(Part of a data file)
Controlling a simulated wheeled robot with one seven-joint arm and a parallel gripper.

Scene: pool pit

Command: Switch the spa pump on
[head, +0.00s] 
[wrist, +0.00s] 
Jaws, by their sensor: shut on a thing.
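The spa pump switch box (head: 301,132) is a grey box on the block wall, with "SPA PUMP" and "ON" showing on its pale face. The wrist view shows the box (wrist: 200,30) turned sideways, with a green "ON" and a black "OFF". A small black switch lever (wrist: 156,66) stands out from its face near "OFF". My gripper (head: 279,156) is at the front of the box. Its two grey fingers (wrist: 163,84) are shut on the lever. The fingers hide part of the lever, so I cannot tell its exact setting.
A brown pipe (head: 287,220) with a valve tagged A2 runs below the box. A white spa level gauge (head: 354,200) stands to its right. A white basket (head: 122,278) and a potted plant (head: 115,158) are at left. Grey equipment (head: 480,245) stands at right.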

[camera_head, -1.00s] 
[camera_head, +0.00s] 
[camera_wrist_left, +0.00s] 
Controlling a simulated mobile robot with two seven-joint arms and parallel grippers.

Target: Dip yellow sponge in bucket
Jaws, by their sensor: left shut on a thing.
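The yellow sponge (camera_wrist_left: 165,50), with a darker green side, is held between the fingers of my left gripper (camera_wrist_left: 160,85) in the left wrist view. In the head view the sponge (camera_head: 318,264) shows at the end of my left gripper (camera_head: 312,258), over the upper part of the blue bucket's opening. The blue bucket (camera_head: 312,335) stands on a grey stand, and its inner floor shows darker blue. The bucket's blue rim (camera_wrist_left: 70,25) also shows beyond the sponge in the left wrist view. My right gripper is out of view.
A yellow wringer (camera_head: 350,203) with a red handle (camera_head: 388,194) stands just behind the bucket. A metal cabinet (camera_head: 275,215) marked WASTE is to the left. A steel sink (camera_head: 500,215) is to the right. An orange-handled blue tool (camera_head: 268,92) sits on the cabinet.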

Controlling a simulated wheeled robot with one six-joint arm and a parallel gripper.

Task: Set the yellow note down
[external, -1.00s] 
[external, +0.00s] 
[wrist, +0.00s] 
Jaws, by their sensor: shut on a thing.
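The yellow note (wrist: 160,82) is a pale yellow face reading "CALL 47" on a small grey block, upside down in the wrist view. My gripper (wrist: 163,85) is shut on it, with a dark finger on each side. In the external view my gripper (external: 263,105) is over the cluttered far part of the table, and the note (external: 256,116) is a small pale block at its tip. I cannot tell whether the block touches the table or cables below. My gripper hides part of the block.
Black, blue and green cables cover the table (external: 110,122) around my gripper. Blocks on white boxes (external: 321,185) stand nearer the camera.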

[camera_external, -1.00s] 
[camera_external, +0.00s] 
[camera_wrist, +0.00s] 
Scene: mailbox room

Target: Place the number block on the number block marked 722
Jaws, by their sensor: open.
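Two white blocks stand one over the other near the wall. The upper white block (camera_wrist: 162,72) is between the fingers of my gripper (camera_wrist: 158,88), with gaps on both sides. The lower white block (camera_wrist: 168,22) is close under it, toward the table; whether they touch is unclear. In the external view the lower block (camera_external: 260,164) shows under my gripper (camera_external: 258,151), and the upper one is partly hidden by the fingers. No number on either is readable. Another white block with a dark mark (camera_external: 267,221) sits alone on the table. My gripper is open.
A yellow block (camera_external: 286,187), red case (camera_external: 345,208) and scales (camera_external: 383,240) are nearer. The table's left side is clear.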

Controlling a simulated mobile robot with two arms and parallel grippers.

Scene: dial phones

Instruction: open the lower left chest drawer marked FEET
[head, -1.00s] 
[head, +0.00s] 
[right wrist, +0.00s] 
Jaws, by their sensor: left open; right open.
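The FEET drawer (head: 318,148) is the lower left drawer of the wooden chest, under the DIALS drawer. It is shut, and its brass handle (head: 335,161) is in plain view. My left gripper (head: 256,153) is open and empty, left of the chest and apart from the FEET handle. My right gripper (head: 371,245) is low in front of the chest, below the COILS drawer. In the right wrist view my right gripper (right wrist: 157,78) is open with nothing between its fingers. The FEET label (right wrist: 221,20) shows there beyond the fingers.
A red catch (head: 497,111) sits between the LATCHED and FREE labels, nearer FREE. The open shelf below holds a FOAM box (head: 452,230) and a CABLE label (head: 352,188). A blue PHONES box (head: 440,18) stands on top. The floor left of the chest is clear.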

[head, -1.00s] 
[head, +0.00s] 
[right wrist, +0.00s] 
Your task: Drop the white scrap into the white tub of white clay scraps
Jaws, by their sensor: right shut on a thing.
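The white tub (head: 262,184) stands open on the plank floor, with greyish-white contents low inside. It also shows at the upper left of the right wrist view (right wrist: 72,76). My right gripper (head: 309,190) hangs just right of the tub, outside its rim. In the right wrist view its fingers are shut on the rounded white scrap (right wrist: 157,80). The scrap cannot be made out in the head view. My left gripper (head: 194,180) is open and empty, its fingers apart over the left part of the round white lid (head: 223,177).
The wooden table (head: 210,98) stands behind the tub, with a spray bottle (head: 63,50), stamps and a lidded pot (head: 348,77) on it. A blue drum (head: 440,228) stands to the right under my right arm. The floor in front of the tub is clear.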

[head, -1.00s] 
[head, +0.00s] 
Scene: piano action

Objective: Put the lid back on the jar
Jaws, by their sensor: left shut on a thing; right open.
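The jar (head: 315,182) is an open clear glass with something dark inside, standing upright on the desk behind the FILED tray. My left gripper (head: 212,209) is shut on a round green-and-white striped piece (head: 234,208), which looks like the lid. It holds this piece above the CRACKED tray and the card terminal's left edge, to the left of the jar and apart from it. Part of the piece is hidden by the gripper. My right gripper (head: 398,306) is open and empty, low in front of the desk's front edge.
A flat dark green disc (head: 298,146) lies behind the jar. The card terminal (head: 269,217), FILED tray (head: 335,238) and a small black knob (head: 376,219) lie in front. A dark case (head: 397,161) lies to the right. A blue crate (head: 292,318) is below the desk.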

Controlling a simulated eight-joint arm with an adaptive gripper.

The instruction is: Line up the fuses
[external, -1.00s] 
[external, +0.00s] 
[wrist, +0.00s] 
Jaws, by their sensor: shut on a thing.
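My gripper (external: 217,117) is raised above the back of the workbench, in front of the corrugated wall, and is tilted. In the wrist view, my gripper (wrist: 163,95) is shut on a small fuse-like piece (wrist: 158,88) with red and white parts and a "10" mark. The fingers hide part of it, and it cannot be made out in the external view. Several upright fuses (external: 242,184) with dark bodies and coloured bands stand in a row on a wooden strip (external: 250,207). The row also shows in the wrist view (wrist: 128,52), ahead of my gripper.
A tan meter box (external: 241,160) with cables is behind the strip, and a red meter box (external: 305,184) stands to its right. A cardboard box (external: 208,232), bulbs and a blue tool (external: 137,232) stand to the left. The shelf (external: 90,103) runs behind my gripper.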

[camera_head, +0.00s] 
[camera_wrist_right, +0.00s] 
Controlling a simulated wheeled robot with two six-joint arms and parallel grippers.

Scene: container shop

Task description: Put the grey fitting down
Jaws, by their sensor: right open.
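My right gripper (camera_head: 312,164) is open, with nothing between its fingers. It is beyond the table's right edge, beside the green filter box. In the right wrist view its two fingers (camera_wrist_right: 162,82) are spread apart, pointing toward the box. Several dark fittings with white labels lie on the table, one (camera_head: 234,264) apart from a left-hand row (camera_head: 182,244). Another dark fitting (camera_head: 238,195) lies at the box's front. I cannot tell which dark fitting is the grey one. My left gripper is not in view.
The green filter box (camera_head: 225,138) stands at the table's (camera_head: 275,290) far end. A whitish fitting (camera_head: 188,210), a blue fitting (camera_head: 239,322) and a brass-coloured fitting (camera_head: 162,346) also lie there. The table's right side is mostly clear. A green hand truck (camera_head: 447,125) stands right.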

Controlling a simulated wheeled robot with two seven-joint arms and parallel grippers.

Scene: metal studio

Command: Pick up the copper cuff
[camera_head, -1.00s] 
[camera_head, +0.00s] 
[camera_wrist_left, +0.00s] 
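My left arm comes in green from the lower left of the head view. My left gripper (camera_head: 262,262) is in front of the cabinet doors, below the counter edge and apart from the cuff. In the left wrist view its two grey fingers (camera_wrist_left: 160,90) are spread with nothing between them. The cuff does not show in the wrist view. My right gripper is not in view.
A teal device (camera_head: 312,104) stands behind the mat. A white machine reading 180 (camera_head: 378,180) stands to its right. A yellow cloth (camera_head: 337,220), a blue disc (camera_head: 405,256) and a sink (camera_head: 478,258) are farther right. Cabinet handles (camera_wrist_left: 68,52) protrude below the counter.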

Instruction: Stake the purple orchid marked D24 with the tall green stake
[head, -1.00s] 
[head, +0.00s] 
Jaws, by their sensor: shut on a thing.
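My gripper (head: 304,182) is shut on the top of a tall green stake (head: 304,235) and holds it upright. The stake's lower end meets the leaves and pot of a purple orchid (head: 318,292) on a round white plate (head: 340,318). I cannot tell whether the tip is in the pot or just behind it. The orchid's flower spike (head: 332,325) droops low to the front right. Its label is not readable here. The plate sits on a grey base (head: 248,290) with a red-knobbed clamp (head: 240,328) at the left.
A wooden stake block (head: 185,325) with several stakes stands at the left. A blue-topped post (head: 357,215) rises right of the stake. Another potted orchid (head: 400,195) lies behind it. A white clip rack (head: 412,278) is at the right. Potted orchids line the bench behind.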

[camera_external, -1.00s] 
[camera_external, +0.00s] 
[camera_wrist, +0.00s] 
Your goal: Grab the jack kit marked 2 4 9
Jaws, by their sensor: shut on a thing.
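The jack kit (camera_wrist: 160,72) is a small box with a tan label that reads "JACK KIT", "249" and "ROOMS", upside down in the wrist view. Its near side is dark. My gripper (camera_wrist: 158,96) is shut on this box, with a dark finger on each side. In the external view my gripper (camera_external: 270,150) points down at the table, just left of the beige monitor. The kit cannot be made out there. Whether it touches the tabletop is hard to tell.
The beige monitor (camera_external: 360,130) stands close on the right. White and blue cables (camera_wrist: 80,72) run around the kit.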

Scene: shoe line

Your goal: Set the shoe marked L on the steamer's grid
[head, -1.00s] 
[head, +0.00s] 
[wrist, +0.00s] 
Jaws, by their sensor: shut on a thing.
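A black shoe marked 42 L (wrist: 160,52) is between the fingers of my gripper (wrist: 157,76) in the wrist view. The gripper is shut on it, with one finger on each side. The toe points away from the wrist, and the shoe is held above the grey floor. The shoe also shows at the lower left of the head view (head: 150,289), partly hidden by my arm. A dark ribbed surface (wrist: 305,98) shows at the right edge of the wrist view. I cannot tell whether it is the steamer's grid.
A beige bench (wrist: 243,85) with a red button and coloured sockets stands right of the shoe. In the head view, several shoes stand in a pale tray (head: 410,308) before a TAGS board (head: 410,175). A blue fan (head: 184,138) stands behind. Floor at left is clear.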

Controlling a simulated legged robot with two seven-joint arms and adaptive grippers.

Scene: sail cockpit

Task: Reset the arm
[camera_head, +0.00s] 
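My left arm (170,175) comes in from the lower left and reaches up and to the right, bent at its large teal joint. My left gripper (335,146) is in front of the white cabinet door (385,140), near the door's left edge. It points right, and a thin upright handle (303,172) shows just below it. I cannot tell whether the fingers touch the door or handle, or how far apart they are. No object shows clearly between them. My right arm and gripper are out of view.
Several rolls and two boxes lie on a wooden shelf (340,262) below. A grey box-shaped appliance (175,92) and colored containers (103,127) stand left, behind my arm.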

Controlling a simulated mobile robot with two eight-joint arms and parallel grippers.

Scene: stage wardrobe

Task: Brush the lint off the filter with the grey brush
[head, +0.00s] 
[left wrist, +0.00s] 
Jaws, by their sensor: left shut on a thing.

■ **AIM**
Search the listing above for the string "seven". Copy every line that contains it.

■ **WRITTEN SOLUTION**
Controlling a simulated wheeled robot with one seven-joint arm and a parallel gripper.
Controlling a simulated mobile robot with two seven-joint arms and parallel grippers.
Controlling a simulated wheeled robot with two seven-joint arms and parallel grippers.
Controlling a simulated legged robot with two seven-joint arms and adaptive grippers.

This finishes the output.